◆ Written exercise:
Pull out each line of the data that includes the word "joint".

◆ Data from robot episodes:
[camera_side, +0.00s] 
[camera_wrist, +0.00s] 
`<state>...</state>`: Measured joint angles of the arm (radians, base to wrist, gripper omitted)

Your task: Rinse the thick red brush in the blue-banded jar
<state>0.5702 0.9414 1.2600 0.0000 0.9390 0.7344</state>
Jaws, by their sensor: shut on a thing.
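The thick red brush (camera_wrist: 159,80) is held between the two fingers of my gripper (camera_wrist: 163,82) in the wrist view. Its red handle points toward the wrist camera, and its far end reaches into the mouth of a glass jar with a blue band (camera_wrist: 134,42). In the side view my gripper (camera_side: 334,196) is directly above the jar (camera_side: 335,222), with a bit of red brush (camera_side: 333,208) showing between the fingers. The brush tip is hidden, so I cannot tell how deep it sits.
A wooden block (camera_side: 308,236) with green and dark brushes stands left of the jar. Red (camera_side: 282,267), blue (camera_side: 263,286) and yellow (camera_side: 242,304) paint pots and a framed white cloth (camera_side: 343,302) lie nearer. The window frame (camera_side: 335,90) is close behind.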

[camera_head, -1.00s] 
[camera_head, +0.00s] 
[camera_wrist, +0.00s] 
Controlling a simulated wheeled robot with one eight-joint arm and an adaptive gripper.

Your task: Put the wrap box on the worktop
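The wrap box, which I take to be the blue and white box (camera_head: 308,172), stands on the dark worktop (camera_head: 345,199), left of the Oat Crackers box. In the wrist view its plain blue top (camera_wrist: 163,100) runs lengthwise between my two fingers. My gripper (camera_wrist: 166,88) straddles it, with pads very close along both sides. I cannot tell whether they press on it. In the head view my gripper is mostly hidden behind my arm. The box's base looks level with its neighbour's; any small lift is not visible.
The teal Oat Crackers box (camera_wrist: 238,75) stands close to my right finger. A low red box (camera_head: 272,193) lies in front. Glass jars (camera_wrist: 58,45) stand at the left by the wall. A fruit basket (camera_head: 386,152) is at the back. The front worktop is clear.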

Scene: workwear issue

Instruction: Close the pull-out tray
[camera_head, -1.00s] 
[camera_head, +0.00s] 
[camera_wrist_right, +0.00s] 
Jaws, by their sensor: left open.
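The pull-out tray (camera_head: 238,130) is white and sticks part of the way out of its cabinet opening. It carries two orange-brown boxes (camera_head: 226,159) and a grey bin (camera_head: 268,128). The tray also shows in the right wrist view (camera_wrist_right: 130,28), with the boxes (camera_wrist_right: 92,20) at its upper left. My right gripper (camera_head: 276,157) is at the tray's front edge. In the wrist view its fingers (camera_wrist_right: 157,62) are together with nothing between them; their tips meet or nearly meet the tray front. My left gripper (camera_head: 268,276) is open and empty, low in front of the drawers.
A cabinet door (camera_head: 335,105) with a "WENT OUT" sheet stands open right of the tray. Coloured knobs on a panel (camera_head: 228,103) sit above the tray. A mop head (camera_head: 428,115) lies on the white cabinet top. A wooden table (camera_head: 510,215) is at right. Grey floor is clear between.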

* * *

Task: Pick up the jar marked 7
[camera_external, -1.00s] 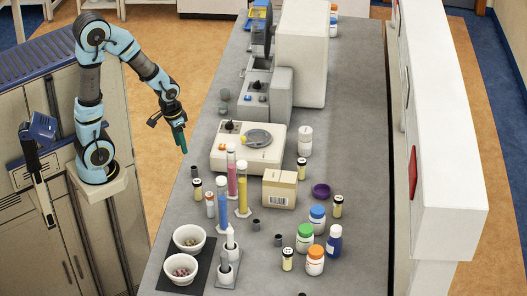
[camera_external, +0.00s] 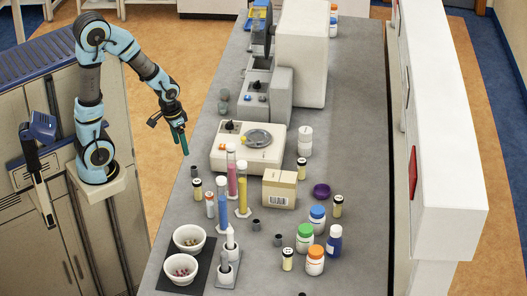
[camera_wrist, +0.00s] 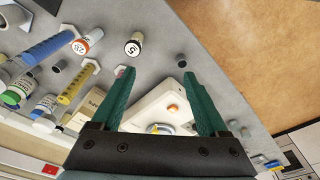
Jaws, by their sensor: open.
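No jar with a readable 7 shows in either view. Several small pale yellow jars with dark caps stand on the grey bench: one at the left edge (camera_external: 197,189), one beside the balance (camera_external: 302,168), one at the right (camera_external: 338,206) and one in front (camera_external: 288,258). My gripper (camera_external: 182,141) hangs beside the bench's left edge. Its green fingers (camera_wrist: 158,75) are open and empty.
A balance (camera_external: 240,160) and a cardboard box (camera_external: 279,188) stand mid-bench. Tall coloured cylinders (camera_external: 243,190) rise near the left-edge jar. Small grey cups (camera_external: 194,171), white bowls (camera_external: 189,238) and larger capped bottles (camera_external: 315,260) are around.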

◆ Output for this task:
`<state>...</state>`: Measured joint angles of the arm (radians, base to wrist, gripper omitted)
Controlling a simulated wheeled robot with one eight-joint arm and an adaptive gripper.

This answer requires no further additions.